Two tangents are drawn from a point $P$ to the circle $x^2+y^2=1$. If the tangents make an intercept of $2$ on the line $x-1=0$, then what is the locus of $P$?
A) Parabola
B) Pair Of lines
C) Circle
D) Straight Line
What i did was to assume two tangents from point $P$ as $$y=mx \pm \sqrt{m^2+1}$$
and equate it with $x=1$. Sure it gives a value but how do i decide the ordinate then? Should I use symmetry or there is a better sophisticated method for this one?
This is not a solution. The following figure is just my guess on the meaning of the question.
Let $A$ and $B$ be points on $x=1$ such that $|\overline{AB}| = 2$. With $R$ the point where $x=1$ meets the circle, define $\alpha := \angle ROA$ and $\beta := \angle ROB$. Let the "other" tangent from $A$ meet the circle at $S$; we see that $\angle ROS = 2\alpha$. Likewise, the "other" tangent from $B$ meets the circle at $T$ such that $\angle ROT = 2\beta$. Let these "other" tangents intersect at $P$, and note that $\overline{OP}$ bisects $\angle SOT$. Consequently, we can write $$\begin{align} P &= \sec(\alpha-\beta)\;\left( \cos(\alpha+\beta), \sin(\alpha+\beta) \right) \\ &= \left( \frac{\cos\alpha \cos\beta - \sin\alpha\sin\beta}{\cos\alpha\cos\beta + \sin\alpha \sin\beta}, \frac{\sin\alpha \cos\beta+\cos\alpha\sin\beta}{\cos\alpha\cos\beta + \sin\alpha \sin\beta} \right) \\ &=\left( \frac{1 - \tan\alpha\tan\beta}{1 + \tan\alpha \tan\beta}, \frac{\tan\alpha+\tan\beta}{1 + \tan\alpha \tan\beta} \right) \end{align}$$
We can get the equation for the locus by eliminating $a := \tan\alpha$ and $b := \tan\beta$ from the system $$x = \frac{1-a b}{1+ab} \qquad y = \frac{a+b}{1+ab}$$ subject to the "intercept condition" $$a - b = 2$$
Without too much trouble, we arrive at the relation
$$ 2( 1 + x ) = y^2$$
which describes a parabola. $\square$
It is somewhat of a well known result that the equation of a pair of tangents to conic $S$ from a point $P(h, k)$ is obtainable using $S(h,k)S(x,y)=T(x,y)^2$. A proof for this might be found in the answers to this query on this site.
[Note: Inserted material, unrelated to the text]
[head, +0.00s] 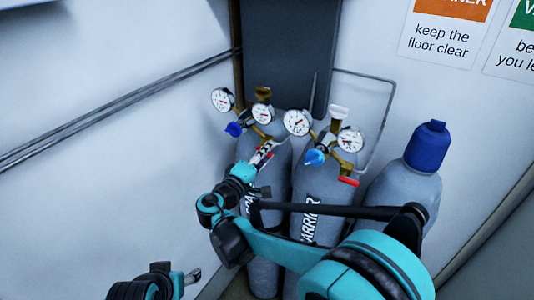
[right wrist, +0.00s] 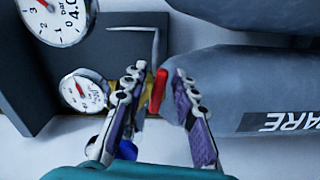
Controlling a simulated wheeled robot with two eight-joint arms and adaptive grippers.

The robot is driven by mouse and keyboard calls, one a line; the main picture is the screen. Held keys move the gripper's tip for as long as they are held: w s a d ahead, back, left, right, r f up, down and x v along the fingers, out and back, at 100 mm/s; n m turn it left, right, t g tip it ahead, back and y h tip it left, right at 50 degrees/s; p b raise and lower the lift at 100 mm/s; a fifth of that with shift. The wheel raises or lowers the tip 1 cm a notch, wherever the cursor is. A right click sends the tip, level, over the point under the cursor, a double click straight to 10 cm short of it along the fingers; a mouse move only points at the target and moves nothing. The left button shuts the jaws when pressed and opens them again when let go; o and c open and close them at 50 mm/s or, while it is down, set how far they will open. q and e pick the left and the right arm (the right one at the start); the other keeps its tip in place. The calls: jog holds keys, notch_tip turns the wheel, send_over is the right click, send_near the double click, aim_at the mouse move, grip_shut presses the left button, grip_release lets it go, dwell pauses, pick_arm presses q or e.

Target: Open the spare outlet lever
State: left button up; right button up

Obtain the equation for pair of tangents in this case as: $$(x^2+y^2-1)(h^2+k^2-1) = (hx+ky-1)^2$$
This is satisfied by the points $A(1, p +2)$ and $B(1, p)$, for some $p$, lying on $x=1$ to conform to the given restrictions. Hence,
$$p^2(h^2+k^2-1) = (hx+kp-1)^2$$ $$(p+2)^2(h^2+k^2-1) = (hx+k(p+2)-1)^2$$
Once may eliminate $p$ from the above to equations to obtain a relation between $h$, and $k$. This comes out to be: $$h = \frac{1}{2}(k^2-2)$$
Rearranging, and replacing $h$ with $x$ and $k$ with $y$, we obtain the equation for a parabolic locus for $P$: $$y^2 = 2(x+2)$$
Comment: It is possible to obtain an answer without involving any of this by an analysis of the options themselves. This is by no means rigorous, or educative, but such heuristics are nonetheless pleasant. It is easy to establish that whatever the locus may come out to be, it must be symmetric about the x-axis. No single line symmetric about the x axis seems to satisfy our conditions. A pair of lines may also be eliminated with a bit of sketching. Curiously enough, a point at inifinity, subtending parallel tangents satisfies our criteria. This rules out the circle, and leads us to the parabola.